◆ Work required ◆
Copy only what runs from the line containing "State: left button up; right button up" through the end of the material below, line for line, with both ends included.

◆ Material ◆
○ ○ ○ ○ ○

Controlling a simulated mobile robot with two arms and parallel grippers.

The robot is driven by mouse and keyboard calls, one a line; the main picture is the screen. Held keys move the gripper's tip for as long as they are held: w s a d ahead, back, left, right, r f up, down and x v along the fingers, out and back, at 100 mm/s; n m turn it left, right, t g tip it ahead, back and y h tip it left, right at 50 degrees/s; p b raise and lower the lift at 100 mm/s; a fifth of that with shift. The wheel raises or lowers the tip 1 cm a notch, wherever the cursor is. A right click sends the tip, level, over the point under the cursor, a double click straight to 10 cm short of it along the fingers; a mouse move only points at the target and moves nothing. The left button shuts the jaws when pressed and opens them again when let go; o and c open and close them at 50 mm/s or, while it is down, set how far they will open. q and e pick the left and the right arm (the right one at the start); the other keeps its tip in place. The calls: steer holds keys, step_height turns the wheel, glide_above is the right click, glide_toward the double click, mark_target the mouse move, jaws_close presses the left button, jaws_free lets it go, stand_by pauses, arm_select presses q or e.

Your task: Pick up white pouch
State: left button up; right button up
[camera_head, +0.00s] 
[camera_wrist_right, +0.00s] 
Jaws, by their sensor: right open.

○ ○ ○ ○ ○

◆ Written solution ◆
State: left button up; right button up
[camera_head, +0.00s] 
[camera_wrist_right, +0.00s] 
Jaws, by their sensor: right open.

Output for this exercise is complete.